• _Task requirements_
Send back all the data below, exactly as given.
-*-
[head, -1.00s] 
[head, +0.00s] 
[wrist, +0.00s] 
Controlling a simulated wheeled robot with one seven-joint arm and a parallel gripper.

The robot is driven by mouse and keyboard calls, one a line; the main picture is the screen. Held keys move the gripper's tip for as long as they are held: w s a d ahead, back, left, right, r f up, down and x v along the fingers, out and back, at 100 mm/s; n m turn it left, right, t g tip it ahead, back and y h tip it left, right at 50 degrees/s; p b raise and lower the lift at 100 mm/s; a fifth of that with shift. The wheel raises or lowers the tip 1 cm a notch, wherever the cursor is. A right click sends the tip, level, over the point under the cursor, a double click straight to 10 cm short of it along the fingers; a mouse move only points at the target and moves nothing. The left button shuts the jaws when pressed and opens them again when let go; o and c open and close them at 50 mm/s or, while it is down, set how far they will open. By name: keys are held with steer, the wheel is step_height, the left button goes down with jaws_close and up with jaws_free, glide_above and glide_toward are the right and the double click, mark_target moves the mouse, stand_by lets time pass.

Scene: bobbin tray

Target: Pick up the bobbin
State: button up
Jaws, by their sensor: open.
-*-
• _Response to the task_
[head, -1.00s] 
[head, +0.00s] 
[wrist, +0.00s] 
Controlling a simulated wheeled robot with one seven-joint arm and a parallel gripper.

The robot is driven by mouse and keyboard calls, one a line; the main picture is the screen. Held keys move the gripper's tip for as long as they are held: w s a d ahead, back, left, right, r f up, down and x v along the fingers, out and back, at 100 mm/s; n m turn it left, right, t g tip it ahead, back and y h tip it left, right at 50 degrees/s; p b raise and lower the lift at 100 mm/s; a fifth of that with shift. The wheel raises or lowers the tip 1 cm a notch, wherever the cursor is. A right click sends the tip, level, over the point under the cursor, a double click straight to 10 cm short of it along the fingers; a mouse move only points at the target and moves nothing. The left button shuts the jaws when pressed and opens them again when let go; o and c open and close them at 50 mm/s or, while it is down, set how far they will open. By name: keys are held with steer, the wheel is step_height, the left button goes down with jaws_close and up with jaws_free, glide_above and glide_toward are the right and the double click, mark_target moves the mouse, stand_by lets time pass.

Scene: bobbin tray

Target: Pick up the bobbin
State: button up
Jaws, by their sensor: open.

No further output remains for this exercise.